惯量控制下双馈风电场的双层阻尼控制

Two-Level Damping Control for DFIG-based Wind Farm Providing Synthetic Inertial Service

随着电网中风电比重的不断升高,各国电网运营商逐渐开始要求风电场提供类似同步发电机的惯量响应以减小电力系统等效惯量下降的趋势。本文研究发现弱电网条件下风电场惯量控制不仅恶化风电机组的轴系扭振,而且实施惯量控制的风电场会参与到电力系统低频振荡当中并引入新的弱阻尼振荡。上述振荡威胁风电机组及电力系统的小干扰稳定性,限制风电场满足风电并网导则的要求。为解决此问题,本文提出基于风机层扭振阻尼控制和风电场层低频振荡阻尼控制的双层阻尼控制体系来增强风电场的阻尼特性。仿真结果表明提出的双层阻尼控制能够在多工况下协同改善多种低频振荡模式。

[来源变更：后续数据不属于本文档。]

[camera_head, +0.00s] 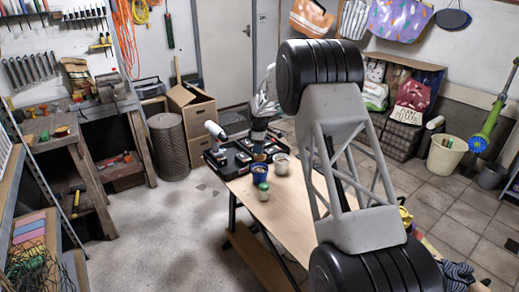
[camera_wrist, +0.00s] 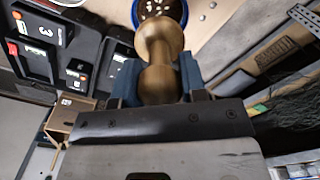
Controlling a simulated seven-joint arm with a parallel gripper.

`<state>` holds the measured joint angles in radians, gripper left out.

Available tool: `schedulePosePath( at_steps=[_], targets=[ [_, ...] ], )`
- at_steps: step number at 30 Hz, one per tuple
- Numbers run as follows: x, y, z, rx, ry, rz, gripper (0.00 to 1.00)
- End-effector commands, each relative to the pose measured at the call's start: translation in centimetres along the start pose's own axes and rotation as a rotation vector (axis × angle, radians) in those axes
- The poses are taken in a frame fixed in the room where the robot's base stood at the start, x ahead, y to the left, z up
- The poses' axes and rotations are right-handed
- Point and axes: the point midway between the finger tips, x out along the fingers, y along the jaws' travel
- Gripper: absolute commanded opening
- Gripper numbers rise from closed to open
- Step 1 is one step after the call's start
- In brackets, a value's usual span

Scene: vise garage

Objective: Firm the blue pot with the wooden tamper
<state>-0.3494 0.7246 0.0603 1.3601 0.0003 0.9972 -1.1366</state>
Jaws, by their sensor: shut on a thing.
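The wooden tamper (camera_wrist: 160,65) is a brown spool-shaped piece between the two blue-grey fingers of my gripper (camera_wrist: 158,82) in the wrist view. My gripper is shut on it. The blue pot (camera_head: 258,171) stands near the far left end of the table in the head view, with my gripper (camera_head: 259,145) just above it. In the wrist view, the blue pot's rim (camera_wrist: 136,8) shows at the top edge, with dark, speckled filling inside. The tamper's far end overlaps the pot's opening. I cannot tell whether it touches the filling.
A pale pot (camera_head: 281,164) stands close right of the blue pot, and a small green-topped container (camera_head: 262,190) stands in front. A black tray (camera_head: 216,165) with dark items lies left at the table's end. The wooden tabletop (camera_head: 290,208) nearer me has bare room.

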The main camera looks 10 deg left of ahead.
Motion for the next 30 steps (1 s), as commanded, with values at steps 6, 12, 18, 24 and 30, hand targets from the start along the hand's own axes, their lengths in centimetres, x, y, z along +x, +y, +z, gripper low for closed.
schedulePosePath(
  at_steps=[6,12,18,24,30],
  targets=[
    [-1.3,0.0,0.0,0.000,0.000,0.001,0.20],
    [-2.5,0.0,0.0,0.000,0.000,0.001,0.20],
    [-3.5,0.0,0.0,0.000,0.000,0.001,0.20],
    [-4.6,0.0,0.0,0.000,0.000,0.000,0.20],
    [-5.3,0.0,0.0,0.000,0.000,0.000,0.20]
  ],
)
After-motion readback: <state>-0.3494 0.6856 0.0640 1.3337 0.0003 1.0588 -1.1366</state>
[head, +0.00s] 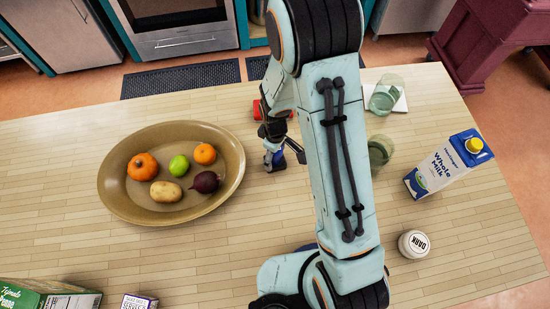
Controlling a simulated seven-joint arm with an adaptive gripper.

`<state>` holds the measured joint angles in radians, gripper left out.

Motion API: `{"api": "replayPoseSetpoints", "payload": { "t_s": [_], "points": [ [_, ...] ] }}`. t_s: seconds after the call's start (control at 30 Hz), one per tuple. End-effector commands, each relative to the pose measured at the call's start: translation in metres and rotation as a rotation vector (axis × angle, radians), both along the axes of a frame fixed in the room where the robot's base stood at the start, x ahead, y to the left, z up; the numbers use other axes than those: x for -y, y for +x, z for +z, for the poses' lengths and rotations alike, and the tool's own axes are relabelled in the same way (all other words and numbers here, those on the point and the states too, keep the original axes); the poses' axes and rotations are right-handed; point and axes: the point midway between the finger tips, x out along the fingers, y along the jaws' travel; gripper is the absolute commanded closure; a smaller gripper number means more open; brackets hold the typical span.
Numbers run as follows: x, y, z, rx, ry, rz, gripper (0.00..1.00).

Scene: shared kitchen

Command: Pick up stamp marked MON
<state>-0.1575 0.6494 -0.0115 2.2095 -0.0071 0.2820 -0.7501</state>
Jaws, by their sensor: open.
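My gripper (283,149) is over the table just right of the bowl, partly hidden behind my own arm. Its fingers are apart. A small blue and dark thing (274,162) is right below or between the fingers; I cannot tell if they touch it. It may be a stamp, but no marking on it is readable. The letters MON are not visible anywhere in the head view.
A large tan oval bowl (117,205) with fruit and vegetables is left of my gripper. A red thing (258,110) lies behind it. Two glasses (384,97), a milk carton (449,165) and a jar marked DARK (413,244) stand right. Boxes (45,295) are front left.

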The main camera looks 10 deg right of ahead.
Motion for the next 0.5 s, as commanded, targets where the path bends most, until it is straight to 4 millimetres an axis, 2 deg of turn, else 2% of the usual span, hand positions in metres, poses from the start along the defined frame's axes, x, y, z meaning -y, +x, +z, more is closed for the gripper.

Equivalent inertia of the power system is reducing with the increasing wind power penetration. To alleviate this issue, more and more countries have put forward grid codes which require wind farms （WFs） to provide inertial response as traditional synchronous generation does. It is found in this paper that the synthetic inertial control of the WF in a weak grid deteriorates drive-train torsional oscillation of wind turbine generators （WTGs）. Furthermore, the WF emulating inertial response is involved in power system oscillations and induces a new critical low frequency oscillation. The above oscillations threaten small-signal stability of the WF and the power system, which restricts the WF to fulflll grid code requirements. To overcome this problem, this paper proposes a two-level damping control scheme consisting of a WTG level torsional oscillation damping control and a WF level low frequency oscillation adaptive damping control to enhance damping characteristic of the WF. Simulation results show that the two-level damping control can simultaneously counteract these concerned multiple oscillations under various operating conditions, which facilitates the WF to meet grid code requirements and improves dynamic stability of the WF and the power system.